» Challenge
Make an exact copy of all the material below, apart from the pictures.

» Recorded data
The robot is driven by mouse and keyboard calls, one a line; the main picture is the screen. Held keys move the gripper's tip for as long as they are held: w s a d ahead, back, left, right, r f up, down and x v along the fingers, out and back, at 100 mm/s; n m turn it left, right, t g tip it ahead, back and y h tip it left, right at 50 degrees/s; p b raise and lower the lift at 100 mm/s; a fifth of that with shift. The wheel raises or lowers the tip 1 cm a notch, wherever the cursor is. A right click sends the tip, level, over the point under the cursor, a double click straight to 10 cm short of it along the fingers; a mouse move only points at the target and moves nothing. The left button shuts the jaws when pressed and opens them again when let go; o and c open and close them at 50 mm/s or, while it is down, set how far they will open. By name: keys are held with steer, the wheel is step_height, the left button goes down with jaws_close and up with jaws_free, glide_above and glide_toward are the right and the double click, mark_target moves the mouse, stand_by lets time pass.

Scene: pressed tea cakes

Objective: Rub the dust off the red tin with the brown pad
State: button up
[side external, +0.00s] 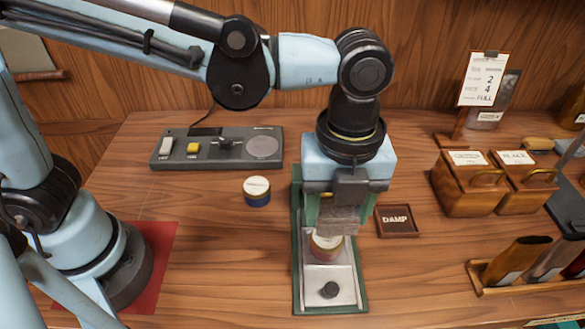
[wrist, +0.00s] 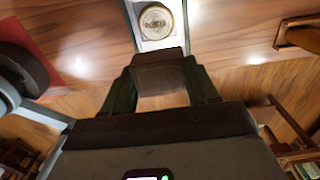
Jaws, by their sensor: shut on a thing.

» Exercise solution
The robot is driven by mouse and keyboard calls, one a line; the main picture is the screen. Held keys move the gripper's tip for as long as they are held: w s a d ahead, back, left, right, r f up, down and x v along the fingers, out and back, at 100 mm/s; n m turn it left, right, t g tip it ahead, back and y h tip it left, right at 50 degrees/s; p b raise and lower the lift at 100 mm/s; a fifth of that with shift. The wheel raises or lowers the tip 1 cm a notch, wherever the cursor is. A right click sends the tip, level, over the point under the cursor, a double click straight to 10 cm short of it along the fingers; a mouse move only points at the target and moves nothing. The left button shuts the jaws when pressed and opens them again when let go; o and c open and close them at 50 mm/s or, while it is down, set how far they will open. By name: keys are held with steer, the wheel is step_height, the left button goes down with jaws_close and up with jaws_free, glide_above and glide_toward are the right and the double click, mark_target moves the mouse, stand_by lets time pass.

Scene: pressed tea cakes

Objective: Rub the dust off the red tin with the brown pad
State: button up
[side external, +0.00s] 
[wrist, +0.00s] 
Jaws, by their sensor: shut on a thing.

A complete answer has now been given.